> _Data_
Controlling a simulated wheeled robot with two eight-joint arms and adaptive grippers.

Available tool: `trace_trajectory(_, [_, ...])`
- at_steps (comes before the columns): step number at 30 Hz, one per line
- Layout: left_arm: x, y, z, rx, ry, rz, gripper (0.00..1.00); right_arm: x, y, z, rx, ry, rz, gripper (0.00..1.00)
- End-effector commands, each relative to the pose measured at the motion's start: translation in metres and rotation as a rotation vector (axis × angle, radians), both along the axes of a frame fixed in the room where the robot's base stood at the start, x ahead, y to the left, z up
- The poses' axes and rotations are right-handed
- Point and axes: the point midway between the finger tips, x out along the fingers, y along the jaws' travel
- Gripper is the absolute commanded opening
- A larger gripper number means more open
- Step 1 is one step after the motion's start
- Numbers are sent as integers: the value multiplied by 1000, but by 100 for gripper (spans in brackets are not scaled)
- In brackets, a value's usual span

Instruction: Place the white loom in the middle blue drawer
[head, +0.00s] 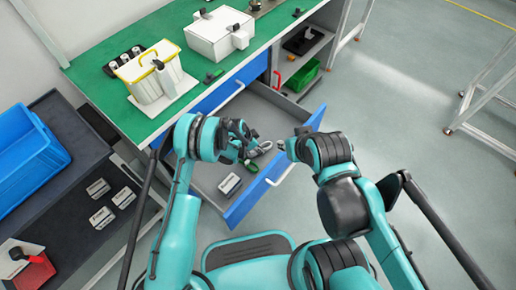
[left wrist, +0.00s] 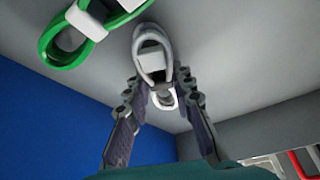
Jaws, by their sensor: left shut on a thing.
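The white loom (left wrist: 149,62) is a looped cable bundle with a pale band. In the left wrist view it sits between the fingers of my left gripper (left wrist: 160,98), which is shut on it. A green loom (left wrist: 65,38) with a white band lies on the drawer's grey floor close by. My right gripper (head: 283,146) is by the top edge of the drawer front; its fingers are too small to read.
A small white-labelled box (head: 229,184) lies in the drawer. Above is the green-topped bench (head: 120,101) with a closed blue drawer (head: 217,94). A blue crate (head: 25,160) stands at left.

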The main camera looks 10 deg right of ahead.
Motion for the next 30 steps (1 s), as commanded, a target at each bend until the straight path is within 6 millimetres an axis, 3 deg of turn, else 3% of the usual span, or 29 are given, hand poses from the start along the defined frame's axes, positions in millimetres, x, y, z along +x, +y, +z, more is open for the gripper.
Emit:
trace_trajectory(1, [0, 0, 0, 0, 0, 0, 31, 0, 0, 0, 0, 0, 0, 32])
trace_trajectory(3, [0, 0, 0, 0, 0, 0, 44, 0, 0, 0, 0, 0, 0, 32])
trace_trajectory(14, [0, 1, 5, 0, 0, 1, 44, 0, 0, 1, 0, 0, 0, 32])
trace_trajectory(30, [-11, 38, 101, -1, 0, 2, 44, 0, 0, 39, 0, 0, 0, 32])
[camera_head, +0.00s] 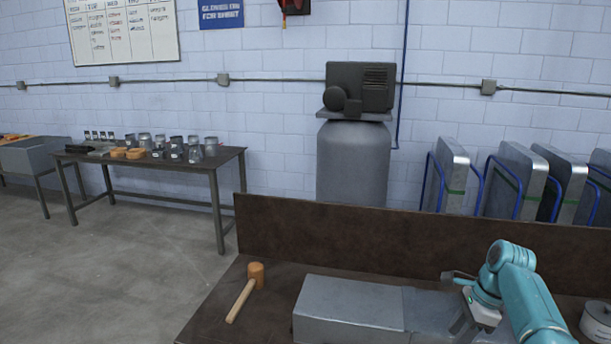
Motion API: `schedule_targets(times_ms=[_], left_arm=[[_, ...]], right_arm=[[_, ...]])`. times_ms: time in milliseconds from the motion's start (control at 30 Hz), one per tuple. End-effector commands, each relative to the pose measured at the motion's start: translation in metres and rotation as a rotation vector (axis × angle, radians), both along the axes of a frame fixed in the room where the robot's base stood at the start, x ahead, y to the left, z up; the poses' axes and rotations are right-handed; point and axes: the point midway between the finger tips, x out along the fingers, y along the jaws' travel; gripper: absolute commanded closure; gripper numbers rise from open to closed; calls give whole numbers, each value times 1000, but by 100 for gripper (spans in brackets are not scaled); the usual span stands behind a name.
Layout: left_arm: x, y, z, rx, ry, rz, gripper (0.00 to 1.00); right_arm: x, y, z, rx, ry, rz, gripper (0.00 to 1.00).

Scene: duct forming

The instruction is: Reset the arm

> _Instructions to follow_
Work out how many lines in the records above contain the word "Layout", and reply with that number alone.

> _Result of the exercise_
2